#### WHAT THIS TASK INVOLVES
Read the data and repeat all of it exactly.

------------------------

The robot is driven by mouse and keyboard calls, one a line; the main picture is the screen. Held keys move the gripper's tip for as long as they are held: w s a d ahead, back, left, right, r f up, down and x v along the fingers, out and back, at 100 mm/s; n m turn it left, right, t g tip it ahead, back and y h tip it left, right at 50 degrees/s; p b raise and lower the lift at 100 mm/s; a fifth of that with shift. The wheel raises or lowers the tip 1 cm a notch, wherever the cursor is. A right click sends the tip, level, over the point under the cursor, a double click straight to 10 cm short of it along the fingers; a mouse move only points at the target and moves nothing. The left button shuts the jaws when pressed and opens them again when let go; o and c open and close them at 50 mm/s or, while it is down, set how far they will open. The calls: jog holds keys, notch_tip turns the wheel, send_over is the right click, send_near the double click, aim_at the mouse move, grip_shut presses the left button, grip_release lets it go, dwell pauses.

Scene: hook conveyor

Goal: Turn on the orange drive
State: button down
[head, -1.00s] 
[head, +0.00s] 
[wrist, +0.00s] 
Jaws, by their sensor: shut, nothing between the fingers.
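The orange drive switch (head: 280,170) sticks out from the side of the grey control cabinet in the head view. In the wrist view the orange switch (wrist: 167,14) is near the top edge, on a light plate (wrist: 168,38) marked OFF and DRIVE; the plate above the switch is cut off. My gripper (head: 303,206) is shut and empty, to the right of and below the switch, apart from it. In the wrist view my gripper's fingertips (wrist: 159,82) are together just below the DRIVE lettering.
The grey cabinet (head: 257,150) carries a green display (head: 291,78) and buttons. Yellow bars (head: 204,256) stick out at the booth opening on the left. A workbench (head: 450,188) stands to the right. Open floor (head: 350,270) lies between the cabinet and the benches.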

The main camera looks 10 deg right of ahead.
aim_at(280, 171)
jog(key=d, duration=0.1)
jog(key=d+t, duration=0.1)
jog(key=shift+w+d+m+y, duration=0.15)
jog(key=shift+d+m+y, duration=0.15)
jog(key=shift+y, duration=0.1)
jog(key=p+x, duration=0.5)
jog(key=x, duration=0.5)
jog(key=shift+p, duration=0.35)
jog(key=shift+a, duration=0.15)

------------------------

#### TASK RESULT
The robot is driven by mouse and keyboard calls, one a line; the main picture is the screen. Held keys move the gripper's tip for as long as they are held: w s a d ahead, back, left, right, r f up, down and x v along the fingers, out and back, at 100 mm/s; n m turn it left, right, t g tip it ahead, back and y h tip it left, right at 50 degrees/s; p b raise and lower the lift at 100 mm/s; a fifth of that with shift. The wheel raises or lowers the tip 1 cm a notch, wherever the cursor is. A right click sends the tip, level, over the point under the cursor, a double click straight to 10 cm short of it along the fingers; a mouse move only points at the target and moves nothing. The left button shuts the jaws when pressed and opens them again when let go; o and c open and close them at 50 mm/s or, while it is down, set how far they will open. The calls: jog holds keys, notch_tip turns the wheel, send_over is the right click, send_near the double click, aim_at the mouse move, grip_shut presses the left button, grip_release lets it go, dwell pauses.

Scene: hook conveyor

Goal: Turn on the orange drive
State: button down
[head, -1.00s] 
[head, +0.00s] 
[wrist, +0.00s] 
Jaws, by their sensor: shut, nothing between the fingers.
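The orange drive switch (head: 280,170) sticks out from the side of the grey control cabinet in the head view. In the wrist view the orange switch (wrist: 167,14) is near the top edge, on a light plate (wrist: 168,38) marked OFF and DRIVE; the plate above the switch is cut off. My gripper (head: 303,206) is shut and empty, to the right of and below the switch, apart from it. In the wrist view my gripper's fingertips (wrist: 159,82) are together just below the DRIVE lettering.
The grey cabinet (head: 257,150) carries a green display (head: 291,78) and buttons. Yellow bars (head: 204,256) stick out at the booth opening on the left. A workbench (head: 450,188) stands to the right. Open floor (head: 350,270) lies between the cabinet and the benches.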

The main camera looks 10 deg right of ahead.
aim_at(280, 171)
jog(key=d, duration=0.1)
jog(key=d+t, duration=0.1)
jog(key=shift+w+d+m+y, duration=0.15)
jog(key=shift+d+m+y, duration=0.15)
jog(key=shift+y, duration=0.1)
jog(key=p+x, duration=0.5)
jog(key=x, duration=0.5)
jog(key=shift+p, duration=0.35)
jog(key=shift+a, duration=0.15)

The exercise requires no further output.